Toyota’s electric concept SUV lands in the US ahead of its 2022 launch

Think of it as a prettier, more spacious, all-electric RAV4.


Toyota’s bZ4X BEV concept SUV started turning heads when it debuted at Auto Shanghai earlier this year, and its journey to the United States has already begun. The automaker confirmed yesterday that the concept vehicle has officially landed in its Plano, Texas headquarters, and that it plans to begin selling the angular crossover in the US sometime next year. (Here’s hoping it gets less tongue twister-y name when it arrives.)

“Roughly the size of a RAV4, with the versatility to stand apart from other BEVs, it will be well-positioned in the sweet spot of the market,” said Lisa Materazzo, VP of Toyota Marketing in a press release.

When you consider the fact that Toyota routinely sells north of 400,000 RAV4s in the United States alone each year, it’s perhaps no surprise that the automaker expect the bZ4X BEV to do well around here. That said, there are some key differences in design here that give the bZ4X a more spacious, free-flowing feel — the instrument cluster, for example, is set further back from the steering wheel than in most vehicles, and that sits a bigger-than-normal infotainment display and control cluster. The look isn’t quite as minimal as what you’d find in, say, a Tesla, but it’s all quite a bit sleeker than the interior of a 2021 RAV4.
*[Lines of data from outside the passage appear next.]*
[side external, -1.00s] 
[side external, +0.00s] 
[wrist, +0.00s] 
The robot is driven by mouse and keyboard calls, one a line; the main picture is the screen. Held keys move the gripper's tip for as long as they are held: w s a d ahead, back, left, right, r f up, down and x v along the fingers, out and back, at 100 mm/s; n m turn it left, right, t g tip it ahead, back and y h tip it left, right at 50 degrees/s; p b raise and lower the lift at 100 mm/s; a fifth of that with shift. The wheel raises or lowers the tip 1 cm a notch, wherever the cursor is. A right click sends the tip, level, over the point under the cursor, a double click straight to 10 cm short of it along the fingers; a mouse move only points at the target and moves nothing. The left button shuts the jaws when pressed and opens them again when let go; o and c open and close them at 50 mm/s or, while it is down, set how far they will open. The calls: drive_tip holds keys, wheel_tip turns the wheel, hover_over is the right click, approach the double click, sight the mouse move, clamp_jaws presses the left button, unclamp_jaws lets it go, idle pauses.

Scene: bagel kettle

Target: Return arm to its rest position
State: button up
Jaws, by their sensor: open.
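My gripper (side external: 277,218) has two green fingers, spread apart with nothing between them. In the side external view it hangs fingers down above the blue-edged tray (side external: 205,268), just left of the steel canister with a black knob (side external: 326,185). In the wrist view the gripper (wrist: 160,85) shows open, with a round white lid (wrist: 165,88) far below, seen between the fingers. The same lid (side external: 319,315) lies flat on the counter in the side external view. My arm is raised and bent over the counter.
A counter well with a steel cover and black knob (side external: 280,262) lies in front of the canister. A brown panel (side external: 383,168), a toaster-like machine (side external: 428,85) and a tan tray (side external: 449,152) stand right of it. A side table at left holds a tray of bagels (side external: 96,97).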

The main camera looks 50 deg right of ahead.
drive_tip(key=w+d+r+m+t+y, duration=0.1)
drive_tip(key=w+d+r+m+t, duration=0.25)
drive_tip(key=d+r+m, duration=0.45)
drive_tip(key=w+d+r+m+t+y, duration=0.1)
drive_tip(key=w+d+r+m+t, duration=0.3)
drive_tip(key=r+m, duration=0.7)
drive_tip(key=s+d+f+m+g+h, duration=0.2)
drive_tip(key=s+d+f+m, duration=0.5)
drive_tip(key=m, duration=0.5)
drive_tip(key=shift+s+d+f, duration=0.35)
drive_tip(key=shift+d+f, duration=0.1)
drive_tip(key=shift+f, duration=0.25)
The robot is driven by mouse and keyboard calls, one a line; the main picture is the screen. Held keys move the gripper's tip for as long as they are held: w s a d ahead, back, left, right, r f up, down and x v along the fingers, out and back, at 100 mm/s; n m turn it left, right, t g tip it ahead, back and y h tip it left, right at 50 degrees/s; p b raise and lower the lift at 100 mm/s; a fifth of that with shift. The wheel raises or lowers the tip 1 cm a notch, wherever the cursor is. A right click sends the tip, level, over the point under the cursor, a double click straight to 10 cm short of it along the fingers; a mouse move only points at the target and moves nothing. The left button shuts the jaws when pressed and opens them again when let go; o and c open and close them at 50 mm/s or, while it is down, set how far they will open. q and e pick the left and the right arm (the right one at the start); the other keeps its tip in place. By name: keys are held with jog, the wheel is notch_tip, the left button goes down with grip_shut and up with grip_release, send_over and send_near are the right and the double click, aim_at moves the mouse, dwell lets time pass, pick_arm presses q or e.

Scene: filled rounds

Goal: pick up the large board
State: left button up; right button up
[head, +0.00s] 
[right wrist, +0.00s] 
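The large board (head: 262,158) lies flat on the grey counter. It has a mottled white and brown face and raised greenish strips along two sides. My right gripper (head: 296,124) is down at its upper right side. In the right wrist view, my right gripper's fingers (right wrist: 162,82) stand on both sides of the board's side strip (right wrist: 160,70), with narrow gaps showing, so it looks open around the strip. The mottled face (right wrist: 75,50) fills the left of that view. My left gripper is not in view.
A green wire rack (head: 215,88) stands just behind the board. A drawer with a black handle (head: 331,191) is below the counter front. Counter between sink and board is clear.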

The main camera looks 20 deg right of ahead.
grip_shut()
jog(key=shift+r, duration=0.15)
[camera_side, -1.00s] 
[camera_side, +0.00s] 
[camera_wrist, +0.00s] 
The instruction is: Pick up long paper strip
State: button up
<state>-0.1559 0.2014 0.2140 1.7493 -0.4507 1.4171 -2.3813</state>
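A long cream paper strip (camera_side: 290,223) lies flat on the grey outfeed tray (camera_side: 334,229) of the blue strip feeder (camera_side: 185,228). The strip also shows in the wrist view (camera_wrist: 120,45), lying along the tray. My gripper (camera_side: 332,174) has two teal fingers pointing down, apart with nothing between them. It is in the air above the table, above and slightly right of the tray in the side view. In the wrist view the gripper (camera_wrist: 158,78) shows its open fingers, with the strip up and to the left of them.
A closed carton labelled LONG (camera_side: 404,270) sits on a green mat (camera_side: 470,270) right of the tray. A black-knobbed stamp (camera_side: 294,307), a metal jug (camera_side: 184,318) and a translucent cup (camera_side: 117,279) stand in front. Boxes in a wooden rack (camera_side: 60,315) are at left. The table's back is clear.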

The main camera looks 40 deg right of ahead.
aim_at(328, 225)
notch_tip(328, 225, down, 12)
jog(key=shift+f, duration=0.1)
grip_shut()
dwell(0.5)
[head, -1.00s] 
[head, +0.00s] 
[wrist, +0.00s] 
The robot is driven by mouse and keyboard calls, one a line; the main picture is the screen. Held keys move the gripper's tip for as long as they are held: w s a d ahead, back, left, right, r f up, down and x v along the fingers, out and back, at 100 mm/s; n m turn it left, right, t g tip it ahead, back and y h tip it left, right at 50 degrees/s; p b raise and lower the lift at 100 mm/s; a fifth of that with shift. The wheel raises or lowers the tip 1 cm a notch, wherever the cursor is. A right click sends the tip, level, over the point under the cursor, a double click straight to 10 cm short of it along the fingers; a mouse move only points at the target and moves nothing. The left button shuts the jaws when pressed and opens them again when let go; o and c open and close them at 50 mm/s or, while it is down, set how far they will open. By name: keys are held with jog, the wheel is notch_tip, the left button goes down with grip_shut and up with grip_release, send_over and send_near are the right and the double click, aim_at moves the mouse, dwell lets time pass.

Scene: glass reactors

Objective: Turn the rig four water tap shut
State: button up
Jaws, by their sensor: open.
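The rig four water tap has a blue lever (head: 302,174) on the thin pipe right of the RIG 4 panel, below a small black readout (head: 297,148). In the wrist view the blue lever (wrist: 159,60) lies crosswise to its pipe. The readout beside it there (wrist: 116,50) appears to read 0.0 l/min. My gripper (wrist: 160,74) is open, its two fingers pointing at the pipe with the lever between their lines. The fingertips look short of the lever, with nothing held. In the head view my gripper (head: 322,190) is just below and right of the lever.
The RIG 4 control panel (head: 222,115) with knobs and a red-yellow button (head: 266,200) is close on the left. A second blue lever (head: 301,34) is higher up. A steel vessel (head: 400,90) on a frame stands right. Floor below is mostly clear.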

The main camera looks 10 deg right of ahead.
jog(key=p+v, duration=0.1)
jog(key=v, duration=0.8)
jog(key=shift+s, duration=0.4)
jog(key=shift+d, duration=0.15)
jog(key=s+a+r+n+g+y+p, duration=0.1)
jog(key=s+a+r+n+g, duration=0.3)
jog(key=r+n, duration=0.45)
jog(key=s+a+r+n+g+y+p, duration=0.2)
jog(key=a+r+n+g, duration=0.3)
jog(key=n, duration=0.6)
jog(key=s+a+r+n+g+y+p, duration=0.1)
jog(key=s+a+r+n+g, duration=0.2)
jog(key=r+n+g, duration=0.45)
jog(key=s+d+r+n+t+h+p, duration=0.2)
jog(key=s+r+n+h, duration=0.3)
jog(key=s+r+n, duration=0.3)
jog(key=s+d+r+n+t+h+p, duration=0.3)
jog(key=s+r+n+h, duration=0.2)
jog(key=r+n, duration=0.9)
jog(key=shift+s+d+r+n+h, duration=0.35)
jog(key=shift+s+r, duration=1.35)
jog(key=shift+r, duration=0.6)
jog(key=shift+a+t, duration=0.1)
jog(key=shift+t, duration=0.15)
That clean, open cabin sits atop the company’s new e-TNGA platform, which was developed in partnership with Subaru — Toyota reportedly contributed its expertise in EVs while Subaru applied its considerable 4WD know-how. (To no one’s surprise, Subaru plans to ship an electric SUV of its own called the Solterra based on the same framework.)

As Toyota noted in 2019, the e-TNGA platform was designed to be modular: the placement of the front and rear motors are fixed, as are the width of the battery and the driver’s position in relation to the front wheels, but “wheelbase, number of batteries installed, overhangs, and other elements can be changed.” Unfortunately, Toyota hasn’t said much publicly about how fast its first e-TNGA EV can move, so we’ll have to wait until the carmaker gets a little chattier.